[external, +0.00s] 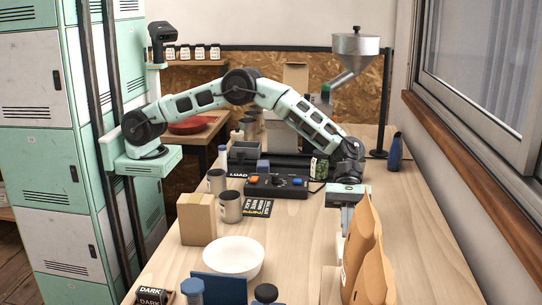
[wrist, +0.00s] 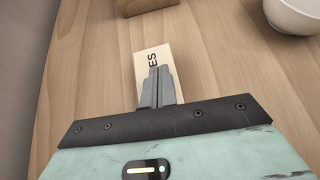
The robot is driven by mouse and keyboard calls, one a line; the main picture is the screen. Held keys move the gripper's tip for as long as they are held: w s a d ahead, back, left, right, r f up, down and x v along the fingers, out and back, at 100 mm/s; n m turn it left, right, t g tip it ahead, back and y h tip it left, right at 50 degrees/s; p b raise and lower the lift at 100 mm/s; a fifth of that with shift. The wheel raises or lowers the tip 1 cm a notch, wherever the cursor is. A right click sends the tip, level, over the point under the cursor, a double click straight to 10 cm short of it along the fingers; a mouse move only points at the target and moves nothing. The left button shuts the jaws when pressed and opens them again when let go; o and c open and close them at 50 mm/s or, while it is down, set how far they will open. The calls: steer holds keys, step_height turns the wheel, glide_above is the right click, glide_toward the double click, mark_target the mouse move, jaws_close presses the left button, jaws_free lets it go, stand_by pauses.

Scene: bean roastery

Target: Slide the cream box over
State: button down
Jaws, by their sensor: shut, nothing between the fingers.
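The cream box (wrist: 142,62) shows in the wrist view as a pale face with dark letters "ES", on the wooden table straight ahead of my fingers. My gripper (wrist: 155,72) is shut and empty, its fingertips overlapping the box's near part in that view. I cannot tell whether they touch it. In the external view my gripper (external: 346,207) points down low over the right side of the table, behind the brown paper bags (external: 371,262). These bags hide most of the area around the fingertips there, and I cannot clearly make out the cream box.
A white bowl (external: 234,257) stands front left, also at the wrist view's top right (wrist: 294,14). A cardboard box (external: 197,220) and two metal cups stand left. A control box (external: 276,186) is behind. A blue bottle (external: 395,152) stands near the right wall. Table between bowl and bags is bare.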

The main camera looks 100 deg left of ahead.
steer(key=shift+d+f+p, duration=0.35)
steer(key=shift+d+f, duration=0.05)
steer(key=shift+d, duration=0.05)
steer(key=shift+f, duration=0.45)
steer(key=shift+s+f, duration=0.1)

--

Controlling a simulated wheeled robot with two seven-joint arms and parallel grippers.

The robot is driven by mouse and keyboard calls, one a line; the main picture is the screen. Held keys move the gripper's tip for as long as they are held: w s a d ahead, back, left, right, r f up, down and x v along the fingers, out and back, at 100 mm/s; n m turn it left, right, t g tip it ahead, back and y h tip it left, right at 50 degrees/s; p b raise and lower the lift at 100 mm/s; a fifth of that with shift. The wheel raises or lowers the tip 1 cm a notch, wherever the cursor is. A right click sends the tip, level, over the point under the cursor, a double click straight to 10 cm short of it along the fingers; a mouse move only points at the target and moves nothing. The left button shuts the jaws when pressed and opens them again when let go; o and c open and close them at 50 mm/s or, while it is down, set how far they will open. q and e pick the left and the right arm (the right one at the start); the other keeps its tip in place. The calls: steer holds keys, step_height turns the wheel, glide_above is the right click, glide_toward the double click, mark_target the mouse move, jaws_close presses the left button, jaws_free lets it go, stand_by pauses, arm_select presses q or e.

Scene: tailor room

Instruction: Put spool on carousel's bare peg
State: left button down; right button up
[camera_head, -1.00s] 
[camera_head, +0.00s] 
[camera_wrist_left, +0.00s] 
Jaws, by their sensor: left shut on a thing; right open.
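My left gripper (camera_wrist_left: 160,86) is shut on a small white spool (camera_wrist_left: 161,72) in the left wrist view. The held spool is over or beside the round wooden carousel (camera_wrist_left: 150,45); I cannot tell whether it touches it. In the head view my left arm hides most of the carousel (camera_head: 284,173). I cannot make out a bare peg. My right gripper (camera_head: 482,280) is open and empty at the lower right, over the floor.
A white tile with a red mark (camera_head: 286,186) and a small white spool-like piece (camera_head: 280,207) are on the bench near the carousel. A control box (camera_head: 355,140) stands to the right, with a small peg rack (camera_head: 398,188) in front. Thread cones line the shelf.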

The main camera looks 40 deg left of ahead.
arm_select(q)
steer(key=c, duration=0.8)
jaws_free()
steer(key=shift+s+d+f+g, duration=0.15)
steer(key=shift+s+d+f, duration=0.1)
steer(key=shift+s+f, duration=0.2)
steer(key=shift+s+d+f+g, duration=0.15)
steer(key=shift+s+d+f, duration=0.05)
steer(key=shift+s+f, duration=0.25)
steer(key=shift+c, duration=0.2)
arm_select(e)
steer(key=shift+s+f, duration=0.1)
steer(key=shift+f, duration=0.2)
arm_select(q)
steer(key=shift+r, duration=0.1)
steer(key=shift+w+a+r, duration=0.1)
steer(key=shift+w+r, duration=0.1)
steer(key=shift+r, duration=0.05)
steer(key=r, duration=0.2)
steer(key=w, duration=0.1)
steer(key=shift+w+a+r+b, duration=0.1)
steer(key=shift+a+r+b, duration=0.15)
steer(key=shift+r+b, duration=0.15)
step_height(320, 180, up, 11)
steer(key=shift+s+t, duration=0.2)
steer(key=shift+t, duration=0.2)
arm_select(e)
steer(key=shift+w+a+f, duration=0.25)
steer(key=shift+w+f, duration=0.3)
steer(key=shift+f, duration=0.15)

■ TASK OBJECTIVE
Go back over the listing above and copy exactly the lines that begin at the line with "Target: Slide the cream box over" and stop after the line with "State: button down"; leave out every other line.

■ OUTPUT OF THE TASK
Target: Slide the cream box over
State: button down

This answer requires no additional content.